Twenty Thousand Streets Under The Sky

I have a habit of becoming fans of specific actors/actresses and finding all of their work I can, this method has lead to some almighty duds believe me; however not tonight. Bryan Dick is an English actor whose most well know projects have been Master and Commander and Blood and Chocolate, but as a British TV watcher I saw him in Earthfasts as a child, then Blackpool, an episode of Torchwood, the lovely All The Small Things and most recently an episode of Being Human.
Tonight the marvelous Cinema Paradiso enabled me to curl up and watch Twenty Thousand Streets Under The Sky and it was wonderful. The colour drained pallet of London in the 30's draws you into the world of Bob, Jenny and Ella; whose three overlapping but separately told stories make palpable the slow breaking of their hopes, love and ambition. There is a fantastic synopsis and review here so I won't even attempt but it got me thinking about things.
About how many small but passionate lives go on, how each person is screaming with their own story no matter how cliched or boring it may seem from the outside and that we may presume to get to know people or a situation but that it is probable we may never know anyone truly.
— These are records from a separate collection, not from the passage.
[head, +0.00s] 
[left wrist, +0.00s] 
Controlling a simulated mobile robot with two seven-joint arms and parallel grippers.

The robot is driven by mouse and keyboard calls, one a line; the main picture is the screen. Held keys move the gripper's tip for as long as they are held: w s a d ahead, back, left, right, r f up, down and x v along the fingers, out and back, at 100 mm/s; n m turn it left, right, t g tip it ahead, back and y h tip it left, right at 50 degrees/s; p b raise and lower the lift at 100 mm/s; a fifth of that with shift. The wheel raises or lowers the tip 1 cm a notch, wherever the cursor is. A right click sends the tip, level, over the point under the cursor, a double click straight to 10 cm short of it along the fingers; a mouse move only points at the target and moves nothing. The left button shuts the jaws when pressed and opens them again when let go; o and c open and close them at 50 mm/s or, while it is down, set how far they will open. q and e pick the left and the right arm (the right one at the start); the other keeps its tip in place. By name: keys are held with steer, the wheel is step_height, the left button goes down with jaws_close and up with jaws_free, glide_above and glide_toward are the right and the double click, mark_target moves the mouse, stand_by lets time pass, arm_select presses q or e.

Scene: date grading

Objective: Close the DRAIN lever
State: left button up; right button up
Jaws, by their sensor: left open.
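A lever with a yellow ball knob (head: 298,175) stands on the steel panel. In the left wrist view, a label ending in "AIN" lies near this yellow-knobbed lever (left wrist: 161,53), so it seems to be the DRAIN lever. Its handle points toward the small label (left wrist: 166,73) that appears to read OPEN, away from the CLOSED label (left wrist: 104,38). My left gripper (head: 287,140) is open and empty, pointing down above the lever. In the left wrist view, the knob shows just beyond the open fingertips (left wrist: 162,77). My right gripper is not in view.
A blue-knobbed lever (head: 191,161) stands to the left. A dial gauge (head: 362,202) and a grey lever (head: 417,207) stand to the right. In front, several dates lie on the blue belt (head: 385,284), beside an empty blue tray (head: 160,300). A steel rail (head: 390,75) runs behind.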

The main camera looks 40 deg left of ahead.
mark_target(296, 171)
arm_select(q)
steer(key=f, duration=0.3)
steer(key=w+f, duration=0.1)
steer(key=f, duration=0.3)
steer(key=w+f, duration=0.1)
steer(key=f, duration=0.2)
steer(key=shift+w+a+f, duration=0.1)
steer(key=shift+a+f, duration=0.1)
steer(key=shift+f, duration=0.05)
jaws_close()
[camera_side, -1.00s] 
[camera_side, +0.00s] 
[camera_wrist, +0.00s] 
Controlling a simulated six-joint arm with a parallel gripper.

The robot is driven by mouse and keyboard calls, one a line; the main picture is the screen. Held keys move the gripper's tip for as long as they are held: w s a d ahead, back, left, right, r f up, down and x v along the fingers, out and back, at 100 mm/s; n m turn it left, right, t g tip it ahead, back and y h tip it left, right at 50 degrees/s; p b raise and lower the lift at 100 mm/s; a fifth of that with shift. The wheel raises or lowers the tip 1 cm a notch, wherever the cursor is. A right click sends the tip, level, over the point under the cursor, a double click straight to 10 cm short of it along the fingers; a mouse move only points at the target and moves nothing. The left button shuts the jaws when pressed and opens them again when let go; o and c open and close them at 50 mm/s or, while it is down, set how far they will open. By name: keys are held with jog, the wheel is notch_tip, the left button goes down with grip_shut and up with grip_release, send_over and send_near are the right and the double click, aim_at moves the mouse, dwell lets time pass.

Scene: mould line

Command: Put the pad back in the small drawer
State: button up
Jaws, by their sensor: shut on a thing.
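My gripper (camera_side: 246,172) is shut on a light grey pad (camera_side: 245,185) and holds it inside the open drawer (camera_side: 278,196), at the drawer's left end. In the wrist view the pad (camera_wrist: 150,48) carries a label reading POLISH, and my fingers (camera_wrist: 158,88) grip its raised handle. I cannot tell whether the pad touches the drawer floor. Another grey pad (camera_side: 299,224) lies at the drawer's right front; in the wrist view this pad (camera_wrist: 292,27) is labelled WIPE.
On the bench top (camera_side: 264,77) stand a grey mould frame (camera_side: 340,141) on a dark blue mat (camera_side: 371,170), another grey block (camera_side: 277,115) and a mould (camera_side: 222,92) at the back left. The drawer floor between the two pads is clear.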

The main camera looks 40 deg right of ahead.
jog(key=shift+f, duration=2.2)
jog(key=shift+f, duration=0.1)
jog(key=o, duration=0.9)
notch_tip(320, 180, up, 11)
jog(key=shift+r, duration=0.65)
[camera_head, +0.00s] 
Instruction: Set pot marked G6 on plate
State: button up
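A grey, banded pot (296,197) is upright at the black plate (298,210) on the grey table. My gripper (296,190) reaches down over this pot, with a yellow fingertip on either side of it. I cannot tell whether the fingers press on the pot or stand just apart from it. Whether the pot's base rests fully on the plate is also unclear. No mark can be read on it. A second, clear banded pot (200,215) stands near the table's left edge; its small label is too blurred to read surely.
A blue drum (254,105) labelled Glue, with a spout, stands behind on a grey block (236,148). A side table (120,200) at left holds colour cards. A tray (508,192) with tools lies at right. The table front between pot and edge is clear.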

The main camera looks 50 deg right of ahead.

How the small moments of happiness linger and how what is settling for one person may be heel-clicking, heart stopping love for the person on the other side of the relationship. How we are all living our own stories overlapping with others.
It also got me thinking about now, about all the blogs I read and why starting this was important to me; the lives portrayed in the programme were all quiet, a waiter, a prostitute, a barmaid living in a time we now paint with nostalgia. It came from a book by Patrick Hamilton and was heavily autobiographical, and yet it feels timeless, not necessarily the situation but the emotion behind it, commit to another human and run the risk of being hurt, trust someone again and again because you love them and want that to be enough, watch someone you want to want you want someone else. It made me wonder about the life I am living, what I want it to be and the people around me. Stuck in this body of perception, I want to know how and why others choose how to live, and how we try to break the barriers to tell our stories and what we choose to keep quiet.
Twenty Thousand Streets Under The Sky is a quiet period drama but it made my method worth the madness. My favourite plot was Ella's but I can't find a good picture of just her.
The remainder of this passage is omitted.